Development of international trade is among the features of the modern global business world. Firs of all, the term “international trade” should be defined. One of the most appropriate definitions is the following.
“International trade is the exchange of goods or services along international borders. This type of trade allows for a greater competition and more competitive pricing in the market. The competition results in more affordable products for the consumer. The exchange of goods also affects the economy of the world as dictated by supply and demand, making goods and services obtainable which may not otherwise be available to consumers globally” (International Trade Definition).
Simply speaking, international trade is trade between companies from the different countries and, also, between countries themselves. There may be a lot of objects of international trade. The most common are goods, services and factors of production. Information and knowledge have become a very valuable product in recent decades.
Conceptually, two types of international trade may be defined. First of all, the exchange of goods, services and factors of productions on some international markets may be pointed out. Second of all, this trade may be performed in a particular country. We are talking about exports and imports in such case.

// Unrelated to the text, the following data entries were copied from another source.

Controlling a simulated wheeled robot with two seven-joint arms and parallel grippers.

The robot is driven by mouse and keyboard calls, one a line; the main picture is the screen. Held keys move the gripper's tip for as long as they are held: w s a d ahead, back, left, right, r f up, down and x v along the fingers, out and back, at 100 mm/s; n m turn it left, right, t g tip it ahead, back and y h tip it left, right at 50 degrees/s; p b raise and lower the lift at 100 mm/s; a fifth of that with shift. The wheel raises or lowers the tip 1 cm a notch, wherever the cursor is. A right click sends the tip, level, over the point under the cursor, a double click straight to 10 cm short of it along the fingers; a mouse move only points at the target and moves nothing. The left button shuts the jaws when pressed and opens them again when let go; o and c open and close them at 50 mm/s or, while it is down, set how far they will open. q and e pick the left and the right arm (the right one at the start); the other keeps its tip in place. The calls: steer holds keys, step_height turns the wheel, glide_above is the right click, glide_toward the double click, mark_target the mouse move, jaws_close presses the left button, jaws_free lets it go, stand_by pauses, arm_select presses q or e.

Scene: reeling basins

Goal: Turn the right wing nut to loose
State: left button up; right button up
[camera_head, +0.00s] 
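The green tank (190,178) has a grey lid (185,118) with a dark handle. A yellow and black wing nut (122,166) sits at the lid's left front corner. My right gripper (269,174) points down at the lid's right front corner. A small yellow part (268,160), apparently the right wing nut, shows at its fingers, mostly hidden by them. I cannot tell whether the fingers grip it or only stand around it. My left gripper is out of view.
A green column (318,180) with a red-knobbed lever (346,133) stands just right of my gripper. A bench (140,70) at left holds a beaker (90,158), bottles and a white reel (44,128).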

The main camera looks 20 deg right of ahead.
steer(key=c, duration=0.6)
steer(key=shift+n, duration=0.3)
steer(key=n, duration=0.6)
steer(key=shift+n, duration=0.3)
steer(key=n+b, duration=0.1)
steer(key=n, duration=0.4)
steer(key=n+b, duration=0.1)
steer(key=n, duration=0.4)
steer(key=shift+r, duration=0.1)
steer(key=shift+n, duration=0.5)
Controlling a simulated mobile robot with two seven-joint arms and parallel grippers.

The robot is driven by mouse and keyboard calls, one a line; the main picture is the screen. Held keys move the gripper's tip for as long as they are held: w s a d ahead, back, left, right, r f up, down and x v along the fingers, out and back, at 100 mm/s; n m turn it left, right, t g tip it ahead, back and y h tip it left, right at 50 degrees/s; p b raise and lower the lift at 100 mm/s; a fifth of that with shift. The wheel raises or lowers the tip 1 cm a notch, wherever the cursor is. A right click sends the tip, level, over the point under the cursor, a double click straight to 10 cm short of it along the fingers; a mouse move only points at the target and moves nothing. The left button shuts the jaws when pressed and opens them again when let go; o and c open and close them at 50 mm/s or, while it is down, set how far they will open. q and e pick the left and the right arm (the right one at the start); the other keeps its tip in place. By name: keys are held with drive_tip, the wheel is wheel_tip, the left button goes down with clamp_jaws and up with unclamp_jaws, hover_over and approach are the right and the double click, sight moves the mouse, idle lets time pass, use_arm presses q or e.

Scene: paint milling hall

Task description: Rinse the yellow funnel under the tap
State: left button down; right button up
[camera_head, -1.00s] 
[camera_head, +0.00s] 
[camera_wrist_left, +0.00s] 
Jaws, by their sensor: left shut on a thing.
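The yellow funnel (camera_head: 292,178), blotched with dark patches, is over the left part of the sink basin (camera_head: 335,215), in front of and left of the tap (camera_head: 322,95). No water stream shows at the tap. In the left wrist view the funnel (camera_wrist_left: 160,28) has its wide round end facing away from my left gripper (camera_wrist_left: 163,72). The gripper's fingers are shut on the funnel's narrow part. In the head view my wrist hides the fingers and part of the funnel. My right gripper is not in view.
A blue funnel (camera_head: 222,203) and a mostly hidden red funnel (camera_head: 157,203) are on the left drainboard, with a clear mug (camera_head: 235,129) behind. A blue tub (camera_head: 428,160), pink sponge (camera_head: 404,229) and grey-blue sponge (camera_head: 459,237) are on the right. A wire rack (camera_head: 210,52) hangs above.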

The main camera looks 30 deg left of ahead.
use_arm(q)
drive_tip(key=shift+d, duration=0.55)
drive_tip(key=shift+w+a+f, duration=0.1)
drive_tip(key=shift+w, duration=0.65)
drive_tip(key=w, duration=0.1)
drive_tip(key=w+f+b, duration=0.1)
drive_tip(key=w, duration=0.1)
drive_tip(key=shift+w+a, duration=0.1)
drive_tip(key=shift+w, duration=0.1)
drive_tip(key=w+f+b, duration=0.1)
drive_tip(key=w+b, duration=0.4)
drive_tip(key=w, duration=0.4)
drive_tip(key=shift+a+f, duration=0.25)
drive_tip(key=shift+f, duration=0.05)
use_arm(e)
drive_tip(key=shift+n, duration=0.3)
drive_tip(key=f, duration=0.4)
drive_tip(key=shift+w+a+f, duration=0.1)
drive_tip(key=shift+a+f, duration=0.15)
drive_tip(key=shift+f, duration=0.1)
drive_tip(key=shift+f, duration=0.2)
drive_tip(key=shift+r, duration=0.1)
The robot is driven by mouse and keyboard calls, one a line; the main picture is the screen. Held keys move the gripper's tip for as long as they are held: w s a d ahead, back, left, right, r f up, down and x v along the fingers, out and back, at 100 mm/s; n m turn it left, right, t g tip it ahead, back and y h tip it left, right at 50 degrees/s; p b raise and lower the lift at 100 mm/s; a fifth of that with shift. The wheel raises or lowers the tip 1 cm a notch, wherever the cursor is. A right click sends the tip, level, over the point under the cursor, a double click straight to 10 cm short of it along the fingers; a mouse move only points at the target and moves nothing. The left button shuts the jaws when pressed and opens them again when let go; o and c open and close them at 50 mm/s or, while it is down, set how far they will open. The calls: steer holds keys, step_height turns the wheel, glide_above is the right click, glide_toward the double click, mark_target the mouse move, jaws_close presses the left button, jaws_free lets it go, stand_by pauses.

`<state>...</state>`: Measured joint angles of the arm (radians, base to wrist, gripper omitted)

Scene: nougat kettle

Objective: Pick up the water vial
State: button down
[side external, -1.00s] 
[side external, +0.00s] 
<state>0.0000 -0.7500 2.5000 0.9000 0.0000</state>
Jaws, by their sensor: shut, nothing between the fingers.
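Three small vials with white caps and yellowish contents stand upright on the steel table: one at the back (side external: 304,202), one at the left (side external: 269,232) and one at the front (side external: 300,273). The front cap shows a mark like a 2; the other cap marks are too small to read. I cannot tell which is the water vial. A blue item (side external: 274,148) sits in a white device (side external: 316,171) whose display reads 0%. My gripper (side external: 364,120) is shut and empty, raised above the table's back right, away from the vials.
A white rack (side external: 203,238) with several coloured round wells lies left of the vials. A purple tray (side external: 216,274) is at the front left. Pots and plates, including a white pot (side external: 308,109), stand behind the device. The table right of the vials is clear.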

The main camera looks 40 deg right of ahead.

The following step will be to determine motives for international trade. Among these motives the following ones may be pointed out:
Companies look for less saturated market with a lower degree of competition. They are able to get higher profits on such markets, because of higher demand;
Companies look for places with cheaper labor force. They may decrease production costs in such way and, once again, increase profits. It is not surprising that a lot of large multinational companies have opened their branches in the emerging and developing countries;
Generally, international trade is the way to increase national well-being. Trade inside a country is able to increase well-being of separate individuals, but not the whole nation;
When a country has a surplus of some product or factor of production, it desires to sell them, since it is economically justified;
Sometime countries are forced to import deficit products, services and factors of production, since they cannot produce them, because of the range of reasons;
International trade reduces risks for one economy. Every separate economy does not have to produce everything. It should produce those goods that may be produced in the best way. The other goods and services may be purchased from the other countries;Want an expert to write a paper for you Talk to an operator now
Finally, international trade increases wealth of the whole world. When countries produce and sell gods, which respond to their competitive advantages, the overall efficiency of the world’s production grows.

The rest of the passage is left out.